The message, twinned with a pledge of support for moderate foes of Syrian President Bashar al-Assad, Russia's ally, signals Saudi suspicions about Moscow's motives in entering a 4-1/2 year war in which some 250,000 people have been killed and some 11 million, or half the population, driven from their homes.
"The Russian intervention in Syria will engage them in a sectarian war," the source said on Monday, adding that the kingdom "warns of the dangerous consequences of the Russian intervention".
"The Saudis will continue strengthening and supporting the moderate opposition in Syria," he added.
The source said he was citing positions outlined by Defence Minister and Deputy Crown Prince Mohammed bin Salman and Foreign Minister Adel al-Jubeir during meetings with President Vladimir Putin and Foreign Minister Sergei Lavrov on Sunday in the Russian Black Sea resort of Sochi.
The bloodshed in Syria, part of a broader struggle for regional supremacy between Sunni Muslim Saudi Arabia and Shi'ite Iran, has enflamed sectarian divisions across the Middle East and drawn religiously motivated foreign fighters to both sides.
Moscow's intervention has infuriated the kingdom and other foes of Assad who say the Russian air strikes have been hitting rebel groups opposed to the Syrian leader and not just the Islamic State fighters Moscow says it is targeting.
Gulf Arab states suspect the Kremlin's main motive is saving Assad and that counter-terrorism serves as a convenient excuse.
Escalation
Saudi Arabia, along with Turkey and Qatar, is a leading supporter of the rebels fighting Assad, who is backed by Iran as well as by Russia. But Riyadh is also worried about the rise of jihadist groups such as Islamic State among the opposition.
"The recent escalation will contribute in attracting extremists and jihadists to the war in Syria," the Saudi source said, adding that the Kremlin's actions would also alienate ordinary Sunni Muslims around the world.

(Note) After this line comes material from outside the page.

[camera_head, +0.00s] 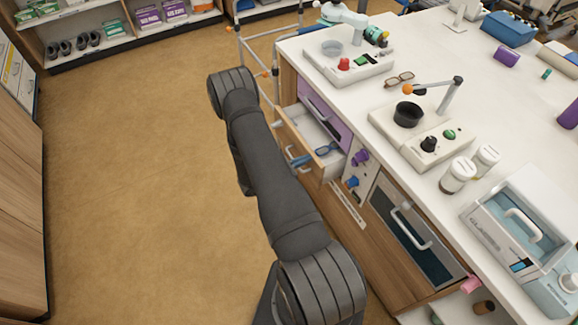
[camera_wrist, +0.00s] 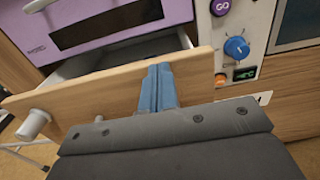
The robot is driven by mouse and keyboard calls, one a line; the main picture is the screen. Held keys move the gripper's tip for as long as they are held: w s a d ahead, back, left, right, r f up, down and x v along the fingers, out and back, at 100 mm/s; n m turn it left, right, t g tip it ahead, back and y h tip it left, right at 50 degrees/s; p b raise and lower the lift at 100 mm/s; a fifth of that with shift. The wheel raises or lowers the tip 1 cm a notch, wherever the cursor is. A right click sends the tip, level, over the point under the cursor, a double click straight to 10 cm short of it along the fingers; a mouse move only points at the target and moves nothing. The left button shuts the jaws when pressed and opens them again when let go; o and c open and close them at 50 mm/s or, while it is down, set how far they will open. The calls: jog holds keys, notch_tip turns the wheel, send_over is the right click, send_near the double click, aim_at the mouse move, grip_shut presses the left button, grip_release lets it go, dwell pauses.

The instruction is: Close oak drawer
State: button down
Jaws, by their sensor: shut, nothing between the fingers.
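The oak drawer (camera_head: 283,123) is open, pulled out from the bedside counter below a purple front. Its pale inside shows in the head view, and its wooden front (camera_wrist: 80,91) spans the wrist view. A pale handle (camera_wrist: 34,124) sits at the left of that front. My gripper (camera_wrist: 160,80) has its blue fingers together and empty, at the drawer front's right part. The fingers overlap the panel in the picture; I cannot tell whether they touch it. In the head view the blue fingers (camera_head: 301,160) show just beyond my dark arm, which hides the rest of the gripper.
The purple front (camera_wrist: 110,25) with a dark window is above the drawer. A control panel with a blue knob (camera_wrist: 237,48) is to its right. A dark-windowed door with a handle (camera_head: 411,228) is further right. The floor (camera_head: 140,190) left of my arm is clear.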

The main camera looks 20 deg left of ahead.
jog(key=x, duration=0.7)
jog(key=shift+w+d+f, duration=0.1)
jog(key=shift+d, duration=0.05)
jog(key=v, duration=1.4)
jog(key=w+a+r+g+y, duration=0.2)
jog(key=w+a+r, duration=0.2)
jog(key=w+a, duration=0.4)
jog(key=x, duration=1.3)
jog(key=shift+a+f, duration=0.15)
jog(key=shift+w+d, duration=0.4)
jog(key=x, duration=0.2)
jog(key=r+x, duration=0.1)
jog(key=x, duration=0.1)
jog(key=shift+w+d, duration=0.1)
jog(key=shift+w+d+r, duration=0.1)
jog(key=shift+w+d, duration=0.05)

The Saudis urged Russia to help fight terrorism in Syria by joining the existing coalition comprising more than 20 nations that is battling Islamic State militants, the source said.
He also reiterated that Assad must quit as part of a process agreed at a Syrian conference held in Geneva in June 2012 that set out a path to peace and political transition.
A core element of that plan calls for a future Syrian government to be formed by "mutual consent" of the authorities and the opposition, a stance Washington has said means Assad cannot stay in power.
In remarks to journalists on Sunday about Russia's strikes, Jubeir said he had expressed "our concerns that these operations could be regarded as an alliance between Iran and Russia".
Russia said its main goal is the fight against terrorism, Jubeir added.